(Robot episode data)
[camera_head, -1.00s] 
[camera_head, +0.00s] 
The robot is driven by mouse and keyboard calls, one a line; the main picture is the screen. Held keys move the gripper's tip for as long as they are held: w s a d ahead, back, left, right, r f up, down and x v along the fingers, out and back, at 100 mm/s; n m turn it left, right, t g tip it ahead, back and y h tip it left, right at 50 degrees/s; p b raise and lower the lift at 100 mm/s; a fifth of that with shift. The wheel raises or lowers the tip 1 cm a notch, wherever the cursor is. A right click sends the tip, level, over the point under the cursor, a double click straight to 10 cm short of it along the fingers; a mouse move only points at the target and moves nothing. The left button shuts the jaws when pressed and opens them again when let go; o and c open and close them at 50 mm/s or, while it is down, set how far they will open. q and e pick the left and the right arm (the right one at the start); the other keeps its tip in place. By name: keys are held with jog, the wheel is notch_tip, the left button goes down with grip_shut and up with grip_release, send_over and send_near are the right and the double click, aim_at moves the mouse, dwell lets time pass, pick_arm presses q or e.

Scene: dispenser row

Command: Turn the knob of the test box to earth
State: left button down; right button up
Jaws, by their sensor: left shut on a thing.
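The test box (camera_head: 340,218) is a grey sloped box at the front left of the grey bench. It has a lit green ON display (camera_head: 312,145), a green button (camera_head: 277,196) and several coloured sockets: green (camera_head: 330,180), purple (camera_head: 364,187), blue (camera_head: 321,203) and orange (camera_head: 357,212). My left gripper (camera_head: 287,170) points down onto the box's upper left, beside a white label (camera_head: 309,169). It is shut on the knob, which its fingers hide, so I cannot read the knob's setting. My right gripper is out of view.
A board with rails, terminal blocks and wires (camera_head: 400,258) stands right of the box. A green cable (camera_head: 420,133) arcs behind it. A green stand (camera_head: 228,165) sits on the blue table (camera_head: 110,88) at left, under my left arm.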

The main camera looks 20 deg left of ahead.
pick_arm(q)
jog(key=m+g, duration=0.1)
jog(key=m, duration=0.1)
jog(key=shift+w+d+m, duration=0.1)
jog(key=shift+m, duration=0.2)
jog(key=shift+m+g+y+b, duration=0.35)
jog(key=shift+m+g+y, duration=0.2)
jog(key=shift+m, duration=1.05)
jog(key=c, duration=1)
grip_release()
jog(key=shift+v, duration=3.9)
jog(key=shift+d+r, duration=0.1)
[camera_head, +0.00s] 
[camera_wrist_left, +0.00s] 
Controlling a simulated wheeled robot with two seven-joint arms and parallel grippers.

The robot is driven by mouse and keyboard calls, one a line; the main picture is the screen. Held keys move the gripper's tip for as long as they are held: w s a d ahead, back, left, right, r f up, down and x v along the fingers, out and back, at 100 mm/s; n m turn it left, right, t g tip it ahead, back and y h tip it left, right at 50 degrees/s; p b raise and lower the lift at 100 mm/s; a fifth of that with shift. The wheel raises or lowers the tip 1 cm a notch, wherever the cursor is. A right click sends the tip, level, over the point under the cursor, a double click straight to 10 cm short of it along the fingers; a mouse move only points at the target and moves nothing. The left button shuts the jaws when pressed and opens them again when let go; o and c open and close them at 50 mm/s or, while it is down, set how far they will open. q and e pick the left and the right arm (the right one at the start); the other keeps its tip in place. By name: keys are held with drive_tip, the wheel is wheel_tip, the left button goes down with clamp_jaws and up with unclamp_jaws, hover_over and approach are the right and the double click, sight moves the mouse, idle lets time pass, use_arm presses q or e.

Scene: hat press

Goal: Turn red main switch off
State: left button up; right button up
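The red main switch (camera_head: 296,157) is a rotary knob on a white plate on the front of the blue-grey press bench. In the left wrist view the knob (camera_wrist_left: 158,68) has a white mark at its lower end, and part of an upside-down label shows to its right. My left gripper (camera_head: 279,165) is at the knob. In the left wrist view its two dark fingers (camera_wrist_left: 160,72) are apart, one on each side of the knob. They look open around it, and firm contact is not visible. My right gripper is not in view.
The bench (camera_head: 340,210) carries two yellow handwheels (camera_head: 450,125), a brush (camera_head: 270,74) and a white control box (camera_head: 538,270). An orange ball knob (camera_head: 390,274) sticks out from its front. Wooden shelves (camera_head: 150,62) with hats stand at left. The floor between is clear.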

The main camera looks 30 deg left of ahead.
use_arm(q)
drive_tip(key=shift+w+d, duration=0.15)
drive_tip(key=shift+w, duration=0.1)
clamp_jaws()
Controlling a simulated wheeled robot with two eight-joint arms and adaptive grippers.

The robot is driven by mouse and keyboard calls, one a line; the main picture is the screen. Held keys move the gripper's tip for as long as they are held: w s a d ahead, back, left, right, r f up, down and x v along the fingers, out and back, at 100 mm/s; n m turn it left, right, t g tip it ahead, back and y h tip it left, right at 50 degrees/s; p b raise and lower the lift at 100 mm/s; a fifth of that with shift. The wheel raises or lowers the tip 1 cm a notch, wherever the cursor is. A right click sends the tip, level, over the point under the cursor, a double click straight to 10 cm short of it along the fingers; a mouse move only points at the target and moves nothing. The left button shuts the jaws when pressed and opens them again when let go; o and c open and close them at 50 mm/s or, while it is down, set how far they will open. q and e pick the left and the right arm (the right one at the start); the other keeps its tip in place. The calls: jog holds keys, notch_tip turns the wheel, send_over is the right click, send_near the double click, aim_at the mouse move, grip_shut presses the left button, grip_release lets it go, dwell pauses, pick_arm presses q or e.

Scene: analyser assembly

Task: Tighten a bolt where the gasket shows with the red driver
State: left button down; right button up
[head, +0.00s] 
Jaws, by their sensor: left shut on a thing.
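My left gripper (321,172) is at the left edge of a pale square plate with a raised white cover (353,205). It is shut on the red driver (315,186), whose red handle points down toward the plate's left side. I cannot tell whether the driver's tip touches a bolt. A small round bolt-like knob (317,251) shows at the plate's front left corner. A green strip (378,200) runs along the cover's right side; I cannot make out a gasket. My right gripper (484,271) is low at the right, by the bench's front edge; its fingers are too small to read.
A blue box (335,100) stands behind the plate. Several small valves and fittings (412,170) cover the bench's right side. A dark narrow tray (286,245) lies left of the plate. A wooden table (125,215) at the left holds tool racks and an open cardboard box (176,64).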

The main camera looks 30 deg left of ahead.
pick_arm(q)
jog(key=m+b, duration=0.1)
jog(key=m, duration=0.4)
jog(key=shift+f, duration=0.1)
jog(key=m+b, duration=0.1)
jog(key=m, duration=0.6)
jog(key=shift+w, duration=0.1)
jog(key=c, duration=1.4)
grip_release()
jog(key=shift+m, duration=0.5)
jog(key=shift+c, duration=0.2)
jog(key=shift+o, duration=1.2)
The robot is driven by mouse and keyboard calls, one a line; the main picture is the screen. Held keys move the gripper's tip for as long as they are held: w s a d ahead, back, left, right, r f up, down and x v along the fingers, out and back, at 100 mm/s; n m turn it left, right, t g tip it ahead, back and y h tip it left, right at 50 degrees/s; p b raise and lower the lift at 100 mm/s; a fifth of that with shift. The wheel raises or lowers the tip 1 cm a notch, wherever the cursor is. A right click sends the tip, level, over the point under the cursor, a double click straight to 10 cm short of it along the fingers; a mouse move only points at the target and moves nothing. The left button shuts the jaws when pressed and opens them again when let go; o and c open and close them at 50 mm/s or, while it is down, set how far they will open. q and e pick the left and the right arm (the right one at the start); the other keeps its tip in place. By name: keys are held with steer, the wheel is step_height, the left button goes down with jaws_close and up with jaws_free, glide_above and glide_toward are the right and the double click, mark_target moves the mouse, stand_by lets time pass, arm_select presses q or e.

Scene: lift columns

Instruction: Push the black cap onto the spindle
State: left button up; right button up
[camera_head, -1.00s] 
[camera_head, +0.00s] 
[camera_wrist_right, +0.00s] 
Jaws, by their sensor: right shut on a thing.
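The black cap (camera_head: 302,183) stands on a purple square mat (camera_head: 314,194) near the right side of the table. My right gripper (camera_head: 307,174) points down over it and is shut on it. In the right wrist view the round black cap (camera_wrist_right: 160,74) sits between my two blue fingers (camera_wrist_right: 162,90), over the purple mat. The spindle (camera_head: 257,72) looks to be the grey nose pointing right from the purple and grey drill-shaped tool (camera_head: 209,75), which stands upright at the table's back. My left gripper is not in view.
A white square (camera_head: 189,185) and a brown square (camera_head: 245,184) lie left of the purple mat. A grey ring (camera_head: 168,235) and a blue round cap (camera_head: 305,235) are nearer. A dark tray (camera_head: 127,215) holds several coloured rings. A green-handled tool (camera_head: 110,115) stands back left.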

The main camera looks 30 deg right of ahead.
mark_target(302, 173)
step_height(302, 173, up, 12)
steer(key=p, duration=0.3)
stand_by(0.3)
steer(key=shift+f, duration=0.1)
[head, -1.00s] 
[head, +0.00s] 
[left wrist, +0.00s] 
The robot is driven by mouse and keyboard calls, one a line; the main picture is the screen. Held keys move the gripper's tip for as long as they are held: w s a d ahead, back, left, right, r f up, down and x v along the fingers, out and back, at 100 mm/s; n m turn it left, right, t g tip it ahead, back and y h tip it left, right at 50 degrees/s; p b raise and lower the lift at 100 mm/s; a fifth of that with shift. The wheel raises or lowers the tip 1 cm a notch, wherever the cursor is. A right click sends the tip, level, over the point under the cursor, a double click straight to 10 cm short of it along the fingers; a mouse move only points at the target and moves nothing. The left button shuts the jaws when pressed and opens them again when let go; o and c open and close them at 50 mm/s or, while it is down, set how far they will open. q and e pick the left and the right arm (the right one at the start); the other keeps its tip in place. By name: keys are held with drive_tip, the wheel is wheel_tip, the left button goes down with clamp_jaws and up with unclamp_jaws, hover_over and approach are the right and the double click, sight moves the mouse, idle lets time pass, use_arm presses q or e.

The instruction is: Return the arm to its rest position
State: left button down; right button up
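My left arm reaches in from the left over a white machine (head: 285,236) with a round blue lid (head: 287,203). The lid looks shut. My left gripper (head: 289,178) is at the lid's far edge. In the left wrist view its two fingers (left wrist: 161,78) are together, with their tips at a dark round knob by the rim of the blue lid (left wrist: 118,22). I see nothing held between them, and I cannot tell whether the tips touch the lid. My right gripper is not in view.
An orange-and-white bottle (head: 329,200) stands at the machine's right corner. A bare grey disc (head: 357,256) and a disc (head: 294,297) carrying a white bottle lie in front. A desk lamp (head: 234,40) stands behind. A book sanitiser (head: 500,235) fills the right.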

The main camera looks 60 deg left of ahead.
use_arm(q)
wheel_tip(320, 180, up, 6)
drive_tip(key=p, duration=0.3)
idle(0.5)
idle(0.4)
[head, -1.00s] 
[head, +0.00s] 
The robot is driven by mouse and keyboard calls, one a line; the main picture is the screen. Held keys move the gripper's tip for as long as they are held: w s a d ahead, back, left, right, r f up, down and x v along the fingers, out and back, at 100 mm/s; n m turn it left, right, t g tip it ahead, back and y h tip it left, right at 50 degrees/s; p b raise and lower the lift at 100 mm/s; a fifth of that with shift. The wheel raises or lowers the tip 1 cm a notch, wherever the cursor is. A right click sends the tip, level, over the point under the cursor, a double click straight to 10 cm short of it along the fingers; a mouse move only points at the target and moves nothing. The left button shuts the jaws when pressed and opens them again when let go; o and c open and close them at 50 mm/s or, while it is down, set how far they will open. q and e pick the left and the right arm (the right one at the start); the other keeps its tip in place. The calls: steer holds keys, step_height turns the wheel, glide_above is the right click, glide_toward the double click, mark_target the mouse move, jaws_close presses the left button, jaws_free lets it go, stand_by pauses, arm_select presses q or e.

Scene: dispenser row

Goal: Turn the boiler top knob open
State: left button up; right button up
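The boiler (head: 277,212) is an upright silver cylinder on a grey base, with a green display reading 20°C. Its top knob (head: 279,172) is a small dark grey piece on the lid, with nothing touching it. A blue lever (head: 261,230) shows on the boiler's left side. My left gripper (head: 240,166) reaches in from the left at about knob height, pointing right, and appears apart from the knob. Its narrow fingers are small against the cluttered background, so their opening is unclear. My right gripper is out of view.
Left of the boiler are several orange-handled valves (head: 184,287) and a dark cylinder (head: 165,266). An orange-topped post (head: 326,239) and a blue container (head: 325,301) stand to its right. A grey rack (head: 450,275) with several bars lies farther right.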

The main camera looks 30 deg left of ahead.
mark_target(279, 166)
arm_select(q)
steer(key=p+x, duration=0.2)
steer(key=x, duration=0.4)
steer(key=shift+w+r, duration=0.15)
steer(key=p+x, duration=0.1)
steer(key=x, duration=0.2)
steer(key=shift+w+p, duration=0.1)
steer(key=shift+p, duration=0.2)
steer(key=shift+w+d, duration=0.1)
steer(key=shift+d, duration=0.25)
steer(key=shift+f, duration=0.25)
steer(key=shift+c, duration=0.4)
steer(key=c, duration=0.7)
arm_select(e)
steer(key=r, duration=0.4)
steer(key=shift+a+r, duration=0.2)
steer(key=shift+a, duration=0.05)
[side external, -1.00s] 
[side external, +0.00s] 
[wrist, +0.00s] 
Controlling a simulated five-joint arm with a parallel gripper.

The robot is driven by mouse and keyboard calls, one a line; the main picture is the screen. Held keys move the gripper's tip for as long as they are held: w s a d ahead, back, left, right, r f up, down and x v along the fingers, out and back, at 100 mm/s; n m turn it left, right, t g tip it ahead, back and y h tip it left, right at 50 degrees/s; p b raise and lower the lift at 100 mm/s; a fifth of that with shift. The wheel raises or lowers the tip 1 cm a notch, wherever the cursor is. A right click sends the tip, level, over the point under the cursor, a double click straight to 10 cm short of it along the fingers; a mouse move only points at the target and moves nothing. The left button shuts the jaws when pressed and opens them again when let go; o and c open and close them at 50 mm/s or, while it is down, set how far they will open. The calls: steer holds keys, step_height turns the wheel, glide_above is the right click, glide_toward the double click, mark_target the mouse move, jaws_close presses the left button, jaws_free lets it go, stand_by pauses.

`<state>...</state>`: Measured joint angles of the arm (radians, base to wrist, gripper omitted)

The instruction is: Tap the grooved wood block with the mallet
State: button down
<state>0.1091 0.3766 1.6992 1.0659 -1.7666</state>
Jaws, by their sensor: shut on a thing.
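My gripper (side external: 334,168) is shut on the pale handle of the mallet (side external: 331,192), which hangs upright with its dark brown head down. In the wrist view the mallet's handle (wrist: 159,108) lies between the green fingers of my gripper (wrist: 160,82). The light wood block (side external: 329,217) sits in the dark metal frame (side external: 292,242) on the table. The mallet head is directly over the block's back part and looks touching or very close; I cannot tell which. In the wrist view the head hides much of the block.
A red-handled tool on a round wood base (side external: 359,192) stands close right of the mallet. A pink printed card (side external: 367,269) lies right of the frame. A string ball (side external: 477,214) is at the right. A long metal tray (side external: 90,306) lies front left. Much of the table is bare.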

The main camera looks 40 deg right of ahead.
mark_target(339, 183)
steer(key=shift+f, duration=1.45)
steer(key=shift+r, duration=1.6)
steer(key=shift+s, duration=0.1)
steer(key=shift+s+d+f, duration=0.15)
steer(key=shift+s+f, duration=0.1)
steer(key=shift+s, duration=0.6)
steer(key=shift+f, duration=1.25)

▶ **What to do**:
Copy out exactly the lines from the one with "[camera_wrist_left, +0.00s]" through the one with "Goal: Turn red main switch off", counting both ends, and no other lines.

▶ **Finished exercise**:
[camera_wrist_left, +0.00s] 
Controlling a simulated wheeled robot with two seven-joint arms and parallel grippers.

The robot is driven by mouse and keyboard calls, one a line; the main picture is the screen. Held keys move the gripper's tip for as long as they are held: w s a d ahead, back, left, right, r f up, down and x v along the fingers, out and back, at 100 mm/s; n m turn it left, right, t g tip it ahead, back and y h tip it left, right at 50 degrees/s; p b raise and lower the lift at 100 mm/s; a fifth of that with shift. The wheel raises or lowers the tip 1 cm a notch, wherever the cursor is. A right click sends the tip, level, over the point under the cursor, a double click straight to 10 cm short of it along the fingers; a mouse move only points at the target and moves nothing. The left button shuts the jaws when pressed and opens them again when let go; o and c open and close them at 50 mm/s or, while it is down, set how far they will open. q and e pick the left and the right arm (the right one at the start); the other keeps its tip in place. By name: keys are held with drive_tip, the wheel is wheel_tip, the left button goes down with clamp_jaws and up with unclamp_jaws, hover_over and approach are the right and the double click, sight moves the mouse, idle lets time pass, use_arm presses q or e.

Scene: hat press

Goal: Turn red main switch off

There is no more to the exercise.